_WHAT YOU ARE ASKED TO DO_. Reproduce the material exactly, omitting nothing.
[start]
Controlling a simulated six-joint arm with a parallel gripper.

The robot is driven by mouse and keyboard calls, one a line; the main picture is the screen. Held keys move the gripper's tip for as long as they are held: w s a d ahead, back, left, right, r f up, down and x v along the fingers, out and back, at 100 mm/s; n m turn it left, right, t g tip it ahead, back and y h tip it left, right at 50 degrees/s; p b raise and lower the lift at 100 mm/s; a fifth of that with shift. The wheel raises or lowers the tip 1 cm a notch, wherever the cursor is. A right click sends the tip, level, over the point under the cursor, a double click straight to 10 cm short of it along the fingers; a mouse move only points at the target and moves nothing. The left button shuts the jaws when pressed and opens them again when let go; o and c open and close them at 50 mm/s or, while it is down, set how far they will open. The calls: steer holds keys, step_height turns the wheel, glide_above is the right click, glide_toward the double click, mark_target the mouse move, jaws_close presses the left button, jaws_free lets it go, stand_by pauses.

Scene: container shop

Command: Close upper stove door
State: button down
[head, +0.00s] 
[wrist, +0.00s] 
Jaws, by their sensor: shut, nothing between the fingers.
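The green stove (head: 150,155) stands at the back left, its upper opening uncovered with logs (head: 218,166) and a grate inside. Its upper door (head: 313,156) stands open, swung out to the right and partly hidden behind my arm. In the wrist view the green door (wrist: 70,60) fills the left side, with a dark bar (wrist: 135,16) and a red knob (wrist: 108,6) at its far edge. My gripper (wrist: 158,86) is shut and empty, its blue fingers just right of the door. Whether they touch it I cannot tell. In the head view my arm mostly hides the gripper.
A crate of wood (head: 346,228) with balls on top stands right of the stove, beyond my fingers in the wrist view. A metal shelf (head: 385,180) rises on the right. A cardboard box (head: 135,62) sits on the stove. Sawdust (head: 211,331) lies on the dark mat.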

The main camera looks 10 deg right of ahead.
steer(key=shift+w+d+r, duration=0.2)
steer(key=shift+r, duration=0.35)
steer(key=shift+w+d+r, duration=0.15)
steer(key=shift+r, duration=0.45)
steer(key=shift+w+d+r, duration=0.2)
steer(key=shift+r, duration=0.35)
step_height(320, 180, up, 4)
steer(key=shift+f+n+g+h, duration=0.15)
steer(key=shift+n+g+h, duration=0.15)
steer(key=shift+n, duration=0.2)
[end]
_EXPECTED OUTPUT_.
Controlling a simulated six-joint arm with a parallel gripper.

The robot is driven by mouse and keyboard calls, one a line; the main picture is the screen. Held keys move the gripper's tip for as long as they are held: w s a d ahead, back, left, right, r f up, down and x v along the fingers, out and back, at 100 mm/s; n m turn it left, right, t g tip it ahead, back and y h tip it left, right at 50 degrees/s; p b raise and lower the lift at 100 mm/s; a fifth of that with shift. The wheel raises or lowers the tip 1 cm a notch, wherever the cursor is. A right click sends the tip, level, over the point under the cursor, a double click straight to 10 cm short of it along the fingers; a mouse move only points at the target and moves nothing. The left button shuts the jaws when pressed and opens them again when let go; o and c open and close them at 50 mm/s or, while it is down, set how far they will open. The calls: steer holds keys, step_height turns the wheel, glide_above is the right click, glide_toward the double click, mark_target the mouse move, jaws_close presses the left button, jaws_free lets it go, stand_by pauses.

Scene: container shop

Command: Close upper stove door
State: button down
[head, +0.00s] 
[wrist, +0.00s] 
Jaws, by their sensor: shut, nothing between the fingers.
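The green stove (head: 150,155) stands at the back left, its upper opening uncovered with logs (head: 218,166) and a grate inside. Its upper door (head: 313,156) stands open, swung out to the right and partly hidden behind my arm. In the wrist view the green door (wrist: 70,60) fills the left side, with a dark bar (wrist: 135,16) and a red knob (wrist: 108,6) at its far edge. My gripper (wrist: 158,86) is shut and empty, its blue fingers just right of the door. Whether they touch it I cannot tell. In the head view my arm mostly hides the gripper.
A crate of wood (head: 346,228) with balls on top stands right of the stove, beyond my fingers in the wrist view. A metal shelf (head: 385,180) rises on the right. A cardboard box (head: 135,62) sits on the stove. Sawdust (head: 211,331) lies on the dark mat.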

The main camera looks 10 deg right of ahead.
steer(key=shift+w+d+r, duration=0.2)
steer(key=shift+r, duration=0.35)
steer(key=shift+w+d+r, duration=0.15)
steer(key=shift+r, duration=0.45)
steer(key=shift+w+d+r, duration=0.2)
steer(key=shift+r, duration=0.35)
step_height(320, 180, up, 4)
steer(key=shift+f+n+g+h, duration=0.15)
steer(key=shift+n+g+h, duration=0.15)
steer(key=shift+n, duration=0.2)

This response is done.